Мишель заявляла, что не перестала любить Пита. Даже теперь, когда, глядя на их отношения со стороны, она яснее увидела его прежнюю жестокость, Мишель все еще любила его. Такая откровенность могла еще больше опорочить ее в глазах социальных работников и суда. Согласно модели конкурирующих приоритетов, ее чувства к Питу по-прежнему были для нее приоритетными. Она пыталась заверить меня, что не нарушит из-за этих чувств обещания и не сойдется с Питом. Она признала, что риск для детей слишком велик, но я не знал, насколько можно полагаться на ее слова. Возможно, они были искренними, но Мишель и раньше им не следовала.
Как и большинство родителей на беседе со мной, проводимой для суда по семейным делам, Мишель не смогла остаться сдержанной, какой была в начале встречи. Некоторые, как и Мишель, переходят к третьей фазе – открыто пытаются осмыслить противоречивый выбор, который они сделали. Ответы Мишель перемежались спонтанными размышлениями о том, что ее решения неразумны. «Я не понимаю», «Зачем матери подвергать такому своих детей?», «Это кажется безумием, даже мне», «Хотела бы я все это понять». Ее интерес был основанием для осторожного оптимизма. И хотя она так и не нашла внятного объяснения, мой прогноз не изменился, я воспринял это как положительный признак, что она больше не склонна возвращаться к выдуманным рациональным объяснениям.
Каждый из нас управляется с целым набором разных побуждений, которые иногда конкурируют друг с другом.

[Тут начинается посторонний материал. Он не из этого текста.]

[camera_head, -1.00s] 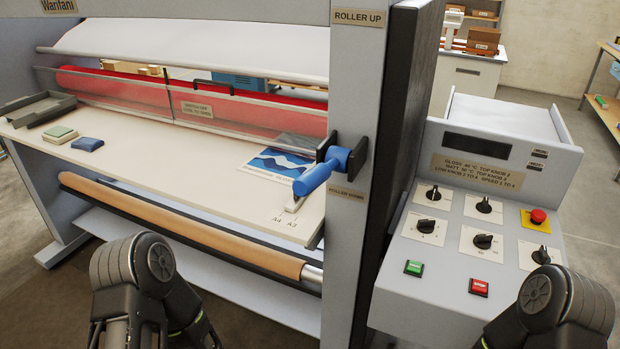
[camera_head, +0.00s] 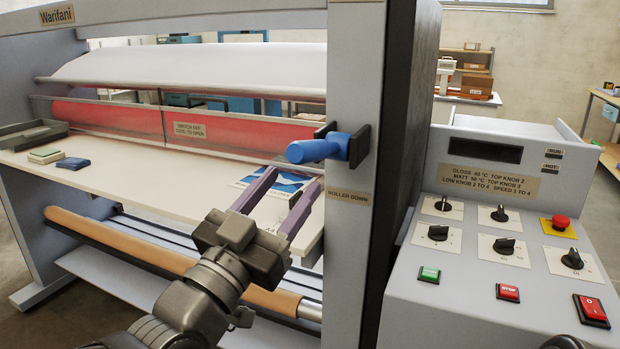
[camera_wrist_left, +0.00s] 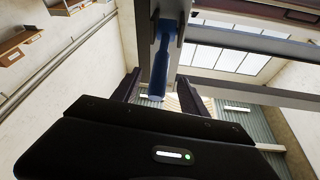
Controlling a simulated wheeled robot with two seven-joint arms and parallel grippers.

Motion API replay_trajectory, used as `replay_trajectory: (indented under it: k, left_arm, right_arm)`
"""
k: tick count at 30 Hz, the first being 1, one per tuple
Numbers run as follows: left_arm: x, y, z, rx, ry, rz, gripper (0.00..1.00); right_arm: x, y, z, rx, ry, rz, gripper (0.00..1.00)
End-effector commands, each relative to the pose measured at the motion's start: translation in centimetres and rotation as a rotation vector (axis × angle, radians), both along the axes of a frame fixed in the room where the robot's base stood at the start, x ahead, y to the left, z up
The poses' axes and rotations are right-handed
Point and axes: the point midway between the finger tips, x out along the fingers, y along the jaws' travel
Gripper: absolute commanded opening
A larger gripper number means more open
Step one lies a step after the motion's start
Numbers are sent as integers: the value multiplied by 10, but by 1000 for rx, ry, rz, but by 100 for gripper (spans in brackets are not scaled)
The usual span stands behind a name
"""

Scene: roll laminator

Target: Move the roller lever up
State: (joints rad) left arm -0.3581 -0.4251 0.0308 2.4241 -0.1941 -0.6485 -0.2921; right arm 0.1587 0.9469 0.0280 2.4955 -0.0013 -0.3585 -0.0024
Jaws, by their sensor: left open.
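The blue roller lever (camera_head: 314,151) sticks out to the left from its dark pivot on the grey upright, roughly level in the head view. My left gripper (camera_head: 291,182) is open just below the lever, its two purple-grey fingers pointing up toward it. In the left wrist view the lever (camera_wrist_left: 161,62) shows ahead, in line with the gap between the fingers of the left gripper (camera_wrist_left: 161,86). I see no grip on it. The "ROLLER DOWN" label (camera_head: 348,198) is under the pivot.
The laminator's feed table (camera_head: 130,182) lies behind my left gripper, with a blue-and-white printed sheet partly hidden by the fingers. The grey upright (camera_head: 350,260) stands close to the right. A control panel (camera_head: 470,275) with knobs and buttons is further right.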

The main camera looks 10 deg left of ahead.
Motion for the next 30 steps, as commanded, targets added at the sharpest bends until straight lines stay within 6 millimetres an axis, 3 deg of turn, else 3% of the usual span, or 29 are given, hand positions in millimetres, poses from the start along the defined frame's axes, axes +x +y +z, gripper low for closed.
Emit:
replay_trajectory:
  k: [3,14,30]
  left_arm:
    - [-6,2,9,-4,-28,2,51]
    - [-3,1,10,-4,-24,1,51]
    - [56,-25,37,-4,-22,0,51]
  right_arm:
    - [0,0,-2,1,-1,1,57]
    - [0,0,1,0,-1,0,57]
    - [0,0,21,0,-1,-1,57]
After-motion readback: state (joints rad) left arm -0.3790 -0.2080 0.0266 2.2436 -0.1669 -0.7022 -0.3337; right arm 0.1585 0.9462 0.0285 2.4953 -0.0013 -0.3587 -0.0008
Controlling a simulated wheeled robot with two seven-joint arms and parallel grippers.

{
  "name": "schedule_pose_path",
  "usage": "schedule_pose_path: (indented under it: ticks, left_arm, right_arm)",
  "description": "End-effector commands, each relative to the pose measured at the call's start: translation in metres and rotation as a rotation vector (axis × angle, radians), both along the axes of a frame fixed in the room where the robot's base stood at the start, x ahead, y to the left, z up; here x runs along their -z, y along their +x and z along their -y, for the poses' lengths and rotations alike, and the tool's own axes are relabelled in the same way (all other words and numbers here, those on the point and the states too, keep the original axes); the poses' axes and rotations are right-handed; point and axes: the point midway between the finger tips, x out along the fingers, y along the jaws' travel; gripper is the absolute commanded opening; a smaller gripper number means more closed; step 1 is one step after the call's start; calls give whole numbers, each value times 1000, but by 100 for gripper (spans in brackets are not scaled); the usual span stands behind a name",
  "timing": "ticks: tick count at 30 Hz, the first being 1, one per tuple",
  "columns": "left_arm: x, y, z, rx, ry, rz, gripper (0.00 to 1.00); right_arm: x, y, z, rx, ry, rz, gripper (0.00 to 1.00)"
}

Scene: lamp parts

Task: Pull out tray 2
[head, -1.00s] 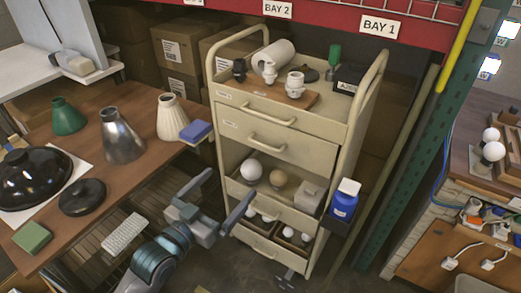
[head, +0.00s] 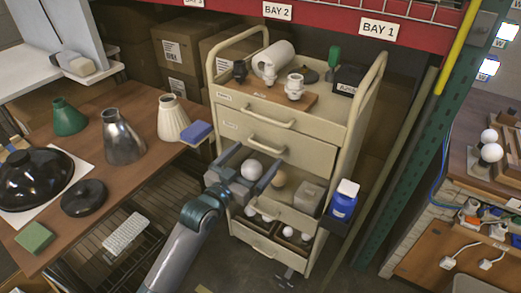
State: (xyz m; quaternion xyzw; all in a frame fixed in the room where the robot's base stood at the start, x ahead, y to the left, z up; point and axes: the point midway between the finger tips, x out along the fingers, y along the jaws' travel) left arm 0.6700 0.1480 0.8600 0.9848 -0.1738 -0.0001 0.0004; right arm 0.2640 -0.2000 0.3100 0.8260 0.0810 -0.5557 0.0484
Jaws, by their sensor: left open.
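A beige wheeled cart holds stacked drawers. The second drawer (head: 290,150), which I take as tray 2, is pushed in, with a small label at its upper left that is too small to read. Its bar handle (head: 265,146) is bare. My left gripper (head: 258,157) is open and empty, its two fingers pointing up toward the cart just below that handle. I cannot tell whether a fingertip touches the handle. The drawer above (head: 315,125) is also pushed in, with its own handle (head: 268,119). My right gripper is out of view.
Below, an open tray holds a white globe (head: 251,170), a tan globe (head: 278,178) and a grey box (head: 308,197). A blue bottle (head: 343,205) hangs at the cart's right side. A wooden table (head: 140,185) with lampshades stands left.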

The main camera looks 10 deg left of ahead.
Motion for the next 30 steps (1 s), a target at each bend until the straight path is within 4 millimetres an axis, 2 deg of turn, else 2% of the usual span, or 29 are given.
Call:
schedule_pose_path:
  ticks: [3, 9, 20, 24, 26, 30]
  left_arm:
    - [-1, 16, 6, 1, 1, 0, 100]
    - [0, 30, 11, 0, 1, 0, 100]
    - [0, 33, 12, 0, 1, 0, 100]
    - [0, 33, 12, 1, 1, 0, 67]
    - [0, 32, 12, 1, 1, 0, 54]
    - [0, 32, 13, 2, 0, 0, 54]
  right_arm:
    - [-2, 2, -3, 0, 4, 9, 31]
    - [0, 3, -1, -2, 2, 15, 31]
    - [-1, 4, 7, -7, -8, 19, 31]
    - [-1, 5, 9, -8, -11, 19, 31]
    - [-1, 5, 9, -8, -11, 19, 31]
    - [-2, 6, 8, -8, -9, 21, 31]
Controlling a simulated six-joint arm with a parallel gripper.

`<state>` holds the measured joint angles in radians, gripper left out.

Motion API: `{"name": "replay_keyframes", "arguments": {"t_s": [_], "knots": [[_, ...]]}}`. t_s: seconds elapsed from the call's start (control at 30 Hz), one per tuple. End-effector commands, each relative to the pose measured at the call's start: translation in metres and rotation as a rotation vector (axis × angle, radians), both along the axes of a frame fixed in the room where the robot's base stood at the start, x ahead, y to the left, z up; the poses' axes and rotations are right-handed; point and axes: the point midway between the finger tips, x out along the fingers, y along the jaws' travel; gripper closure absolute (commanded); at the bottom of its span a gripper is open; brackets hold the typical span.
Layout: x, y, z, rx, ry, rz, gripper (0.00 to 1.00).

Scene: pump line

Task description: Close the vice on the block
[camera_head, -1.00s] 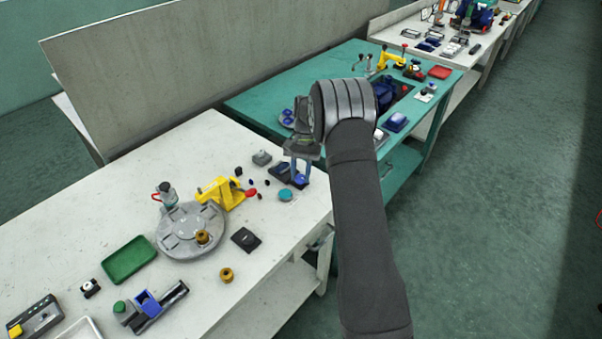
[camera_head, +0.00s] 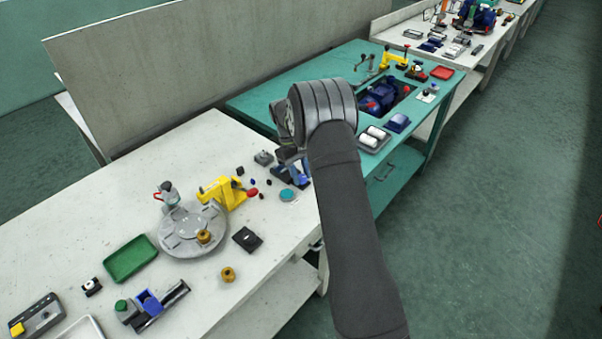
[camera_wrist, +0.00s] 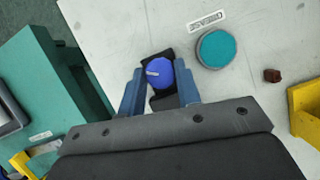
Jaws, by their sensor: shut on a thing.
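A dark fixture (camera_wrist: 163,101) with a round blue knob (camera_wrist: 159,72) lies on the white bench. The knob has a pale pointer line. I take this fixture to be the vice, but its jaws and any block in them cannot be made out. My gripper (camera_wrist: 160,88) reaches down over it, with one blue finger on each side of the knob, shut on it. In the head view my gripper (camera_head: 291,166) is low at the bench's right end, and my wrist and fingers hide much of the fixture.
A teal-lidded grease tin (camera_wrist: 215,49) stands close beside the fixture. A yellow clamp-like tool (camera_head: 222,192) and a grey round plate (camera_head: 180,243) stand to the left. A black square plate (camera_head: 247,239) lies nearer the front edge. A green bench (camera_head: 265,101) stands beyond.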

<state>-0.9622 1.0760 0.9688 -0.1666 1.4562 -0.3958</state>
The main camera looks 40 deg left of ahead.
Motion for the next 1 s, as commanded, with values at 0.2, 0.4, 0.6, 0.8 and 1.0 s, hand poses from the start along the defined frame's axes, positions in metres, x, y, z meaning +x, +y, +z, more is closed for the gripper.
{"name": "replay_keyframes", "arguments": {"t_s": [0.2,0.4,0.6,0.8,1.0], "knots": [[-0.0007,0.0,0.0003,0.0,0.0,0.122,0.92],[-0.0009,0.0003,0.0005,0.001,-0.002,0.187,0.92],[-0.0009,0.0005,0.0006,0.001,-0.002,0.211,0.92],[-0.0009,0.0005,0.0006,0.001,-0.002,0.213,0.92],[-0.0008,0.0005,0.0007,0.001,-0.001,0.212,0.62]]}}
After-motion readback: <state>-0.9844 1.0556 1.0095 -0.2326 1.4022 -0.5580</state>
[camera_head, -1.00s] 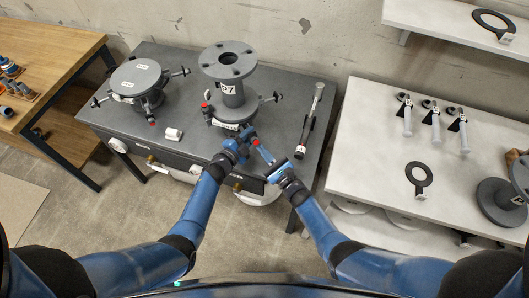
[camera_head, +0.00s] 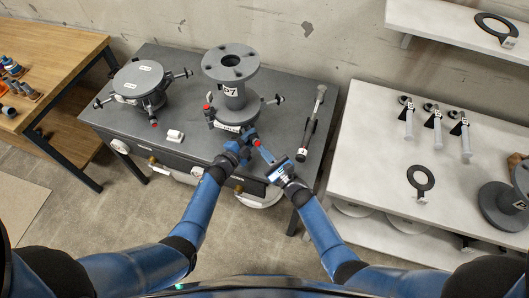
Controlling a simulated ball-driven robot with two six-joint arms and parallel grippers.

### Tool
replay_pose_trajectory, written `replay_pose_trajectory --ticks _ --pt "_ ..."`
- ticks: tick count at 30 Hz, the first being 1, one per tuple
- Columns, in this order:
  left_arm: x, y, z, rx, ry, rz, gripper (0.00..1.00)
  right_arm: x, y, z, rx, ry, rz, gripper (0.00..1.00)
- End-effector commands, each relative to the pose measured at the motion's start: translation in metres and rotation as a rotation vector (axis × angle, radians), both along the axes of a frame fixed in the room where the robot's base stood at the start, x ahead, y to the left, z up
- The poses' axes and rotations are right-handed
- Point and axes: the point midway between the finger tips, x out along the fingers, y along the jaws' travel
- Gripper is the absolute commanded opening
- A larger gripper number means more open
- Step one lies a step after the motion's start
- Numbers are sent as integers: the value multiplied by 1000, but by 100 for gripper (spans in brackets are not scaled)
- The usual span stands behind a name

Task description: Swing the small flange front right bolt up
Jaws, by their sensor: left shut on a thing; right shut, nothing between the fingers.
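The small flange (camera_head: 227,118) sits on the grey bench under the upright grey spool (camera_head: 233,90). Swing bolts stand out around it, one with a red end at its left and a dark one (camera_head: 275,99) at its right. My left gripper (camera_head: 250,138) is at the flange's front right, shut on the front right bolt, which its fingers mostly hide. A red tip (camera_head: 257,143) shows beside the fingers. My right gripper (camera_head: 270,160) is shut and empty, just right of and in front of the left one, near the bench's front edge.
A round covered flange (camera_head: 139,80) with swing bolts stands at the bench's left. A small white block (camera_head: 175,136) lies between the flanges. A long-handled tool (camera_head: 313,122) lies at the right. A white table (camera_head: 385,150) holds bolts, a ring gasket and another spool.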

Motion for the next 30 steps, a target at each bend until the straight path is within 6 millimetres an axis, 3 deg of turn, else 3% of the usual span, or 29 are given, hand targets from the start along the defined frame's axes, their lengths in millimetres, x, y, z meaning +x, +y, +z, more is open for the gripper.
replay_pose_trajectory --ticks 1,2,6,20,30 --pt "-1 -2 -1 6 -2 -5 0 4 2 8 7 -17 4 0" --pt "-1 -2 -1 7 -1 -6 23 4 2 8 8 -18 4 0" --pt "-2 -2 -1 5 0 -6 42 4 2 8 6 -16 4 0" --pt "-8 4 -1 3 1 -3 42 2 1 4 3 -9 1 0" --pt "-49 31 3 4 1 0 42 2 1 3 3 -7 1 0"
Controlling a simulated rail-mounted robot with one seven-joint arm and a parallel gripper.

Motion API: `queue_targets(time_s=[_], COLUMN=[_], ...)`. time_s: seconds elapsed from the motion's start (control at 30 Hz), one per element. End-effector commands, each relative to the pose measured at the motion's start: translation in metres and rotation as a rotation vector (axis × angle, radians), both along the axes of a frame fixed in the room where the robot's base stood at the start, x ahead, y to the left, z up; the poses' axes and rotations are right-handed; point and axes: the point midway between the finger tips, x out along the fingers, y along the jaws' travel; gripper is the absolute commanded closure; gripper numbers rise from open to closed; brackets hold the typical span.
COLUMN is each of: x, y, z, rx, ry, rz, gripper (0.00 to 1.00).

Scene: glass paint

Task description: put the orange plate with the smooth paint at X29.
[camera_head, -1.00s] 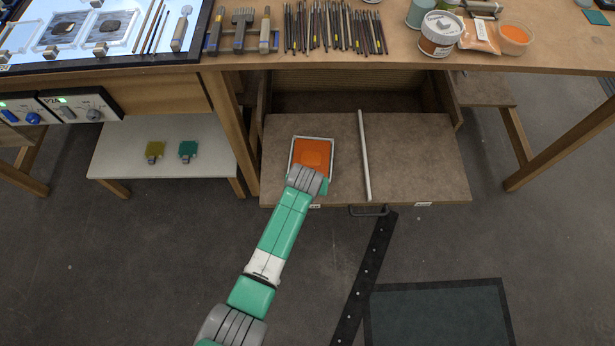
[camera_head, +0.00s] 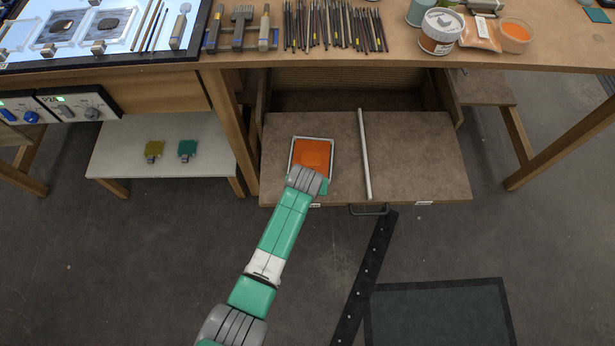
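An orange plate (camera_head: 312,152) with a pale frame lies in the left part of the pulled-out drawer (camera_head: 415,160). A slightly different orange patch shows in its middle; I cannot tell whether its paint is smooth. My gripper (camera_head: 307,180) is at the near edge of the orange plate. My own arm hides the fingers, so I cannot see whether they are open or touch the plate. Small labels, too small to read, are on the drawer's front edge. No X29 mark is readable.
A white divider bar (camera_head: 364,155) splits the drawer; its right part is empty. Brushes, jars and a light panel (camera_head: 140,52) occupy the bench above.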

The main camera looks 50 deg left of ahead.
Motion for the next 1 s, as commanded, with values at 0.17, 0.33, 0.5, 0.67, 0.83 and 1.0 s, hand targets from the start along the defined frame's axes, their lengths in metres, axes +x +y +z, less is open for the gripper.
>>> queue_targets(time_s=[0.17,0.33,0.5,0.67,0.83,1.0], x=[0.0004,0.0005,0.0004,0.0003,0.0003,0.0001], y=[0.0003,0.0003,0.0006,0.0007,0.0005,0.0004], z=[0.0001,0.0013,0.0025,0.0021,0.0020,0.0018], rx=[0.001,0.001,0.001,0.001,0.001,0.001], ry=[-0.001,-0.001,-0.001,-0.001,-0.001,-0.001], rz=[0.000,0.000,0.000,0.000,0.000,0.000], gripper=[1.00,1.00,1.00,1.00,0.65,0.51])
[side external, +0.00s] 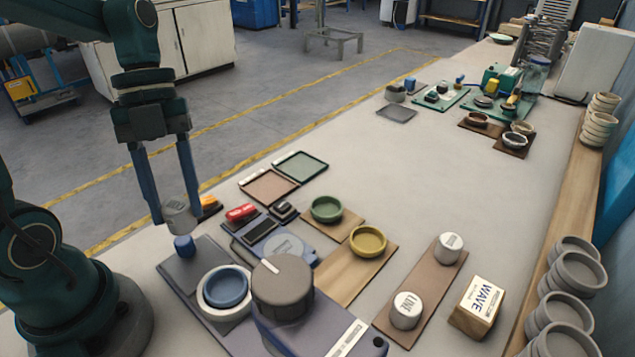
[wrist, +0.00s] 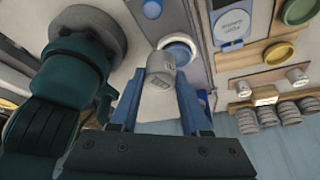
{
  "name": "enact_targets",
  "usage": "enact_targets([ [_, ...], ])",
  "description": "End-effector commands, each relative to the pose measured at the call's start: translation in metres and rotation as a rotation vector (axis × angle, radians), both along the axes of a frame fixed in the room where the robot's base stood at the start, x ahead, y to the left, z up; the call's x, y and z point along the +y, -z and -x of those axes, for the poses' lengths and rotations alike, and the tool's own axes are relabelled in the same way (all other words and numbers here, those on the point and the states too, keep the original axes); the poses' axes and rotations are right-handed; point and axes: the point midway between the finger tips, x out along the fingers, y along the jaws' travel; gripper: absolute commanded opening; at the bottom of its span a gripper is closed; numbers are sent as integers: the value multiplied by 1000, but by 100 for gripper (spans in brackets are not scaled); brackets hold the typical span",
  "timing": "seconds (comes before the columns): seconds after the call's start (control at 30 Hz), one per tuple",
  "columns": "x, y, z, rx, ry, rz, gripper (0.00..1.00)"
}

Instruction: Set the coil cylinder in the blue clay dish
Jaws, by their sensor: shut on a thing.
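A grey cylinder (side external: 177,213) with dark lettering too small to read is between the fingertips of my gripper (side external: 175,217). I take it for the coil cylinder; it also shows in the wrist view (wrist: 160,66) between both fingers. My gripper is shut on it and holds it raised above the left end of the dark dryer base. The blue clay dish (side external: 226,287) sits in a white ring on that base, to the right and nearer the camera. No object shows inside it. In the wrist view the cylinder partly covers the dish (wrist: 178,52).
A small blue cylinder (side external: 184,246) stands just below the held one. A large dark round drum (side external: 282,290) rises right of the dish. Green (side external: 326,209) and yellow (side external: 368,241) dishes stand on wooden boards. Two white cylinders, one marked LINT (side external: 406,310), stand farther right.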

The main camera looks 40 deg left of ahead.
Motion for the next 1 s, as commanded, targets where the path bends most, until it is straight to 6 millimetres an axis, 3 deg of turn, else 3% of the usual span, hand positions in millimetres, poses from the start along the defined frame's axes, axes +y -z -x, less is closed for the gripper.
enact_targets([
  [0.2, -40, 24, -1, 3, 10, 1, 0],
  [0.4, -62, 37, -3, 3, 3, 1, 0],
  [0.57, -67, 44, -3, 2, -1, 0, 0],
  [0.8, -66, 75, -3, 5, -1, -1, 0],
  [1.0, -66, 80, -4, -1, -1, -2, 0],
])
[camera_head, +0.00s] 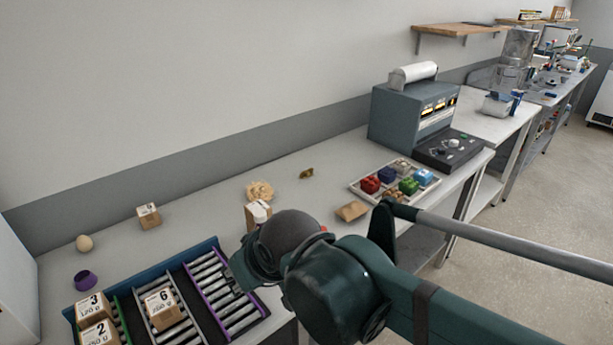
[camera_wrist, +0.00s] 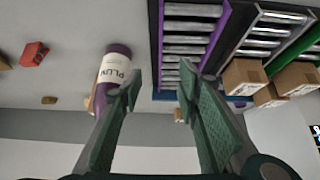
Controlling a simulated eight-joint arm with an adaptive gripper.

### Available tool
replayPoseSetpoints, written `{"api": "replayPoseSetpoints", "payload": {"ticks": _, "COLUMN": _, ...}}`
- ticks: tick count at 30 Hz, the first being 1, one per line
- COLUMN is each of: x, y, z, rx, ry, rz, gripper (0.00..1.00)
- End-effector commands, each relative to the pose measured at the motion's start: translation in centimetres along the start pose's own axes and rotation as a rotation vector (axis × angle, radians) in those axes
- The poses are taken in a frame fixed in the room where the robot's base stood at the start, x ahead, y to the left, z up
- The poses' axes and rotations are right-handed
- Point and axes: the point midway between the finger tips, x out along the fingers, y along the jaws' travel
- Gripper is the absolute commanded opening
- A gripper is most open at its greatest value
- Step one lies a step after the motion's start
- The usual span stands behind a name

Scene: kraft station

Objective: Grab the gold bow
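The gold bow (camera_head: 307,173) is a small gold piece lying alone on the bench, toward the wall. A small tan-gold piece (camera_wrist: 49,100) at the left of the wrist view looks like the same bow, though it is too small to be sure. My gripper (camera_wrist: 160,84) is open, with nothing between its fingers. In the head view my gripper (camera_head: 243,277) is partly hidden by my own wrist, over the right side of the rollers. The bow lies up and to the right of it there, well apart from it.
A red piece (camera_wrist: 33,54) is on the bench. A compartment tray (camera_head: 361,193) and tan pouch (camera_head: 351,211) lie right. Bench around the bow is clear.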

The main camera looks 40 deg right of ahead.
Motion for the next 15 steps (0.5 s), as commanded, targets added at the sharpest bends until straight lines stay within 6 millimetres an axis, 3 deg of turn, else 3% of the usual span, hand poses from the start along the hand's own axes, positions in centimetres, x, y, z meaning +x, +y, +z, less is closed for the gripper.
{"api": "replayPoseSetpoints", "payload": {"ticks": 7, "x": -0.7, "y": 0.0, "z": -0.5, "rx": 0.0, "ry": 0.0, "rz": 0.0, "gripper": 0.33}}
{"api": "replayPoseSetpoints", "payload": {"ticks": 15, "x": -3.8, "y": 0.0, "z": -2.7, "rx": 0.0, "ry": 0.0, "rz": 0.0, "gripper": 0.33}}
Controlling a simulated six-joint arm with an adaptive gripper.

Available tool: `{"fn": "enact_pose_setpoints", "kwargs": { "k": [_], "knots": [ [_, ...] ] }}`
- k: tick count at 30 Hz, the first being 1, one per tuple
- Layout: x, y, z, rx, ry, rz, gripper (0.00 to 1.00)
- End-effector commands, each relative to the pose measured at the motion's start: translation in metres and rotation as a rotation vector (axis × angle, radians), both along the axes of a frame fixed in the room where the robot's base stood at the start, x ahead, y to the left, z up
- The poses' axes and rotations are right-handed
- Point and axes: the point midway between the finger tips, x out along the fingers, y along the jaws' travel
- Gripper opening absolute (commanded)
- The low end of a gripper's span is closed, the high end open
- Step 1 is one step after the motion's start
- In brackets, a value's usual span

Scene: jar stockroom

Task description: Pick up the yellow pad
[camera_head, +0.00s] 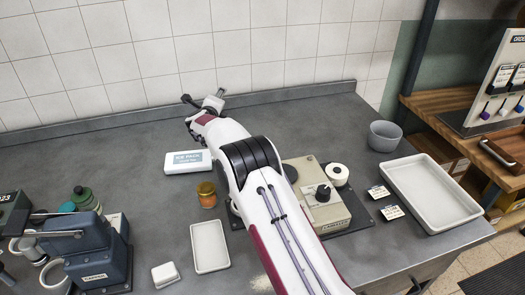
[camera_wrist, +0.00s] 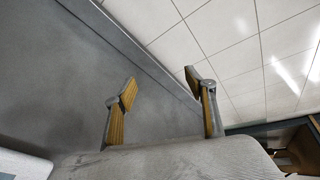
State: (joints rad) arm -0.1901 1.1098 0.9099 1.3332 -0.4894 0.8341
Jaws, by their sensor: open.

Трагедия Мишель заключалась в том, что два глубоко укоренившихся побуждения, которые обычно действуют согласованно, противоречили друг другу. Ее любовь к мужчине, склонному к насилию, означала, что стремление к близости оказалось противопоставлено материнской любви к детям. Вместо того чтобы устранить конфликт, раз и навсегда оставив Пита, Мишель изменила взгляд на реальность, чтобы уменьшить ощущение конфликта, и это позволило ей продолжить отношения.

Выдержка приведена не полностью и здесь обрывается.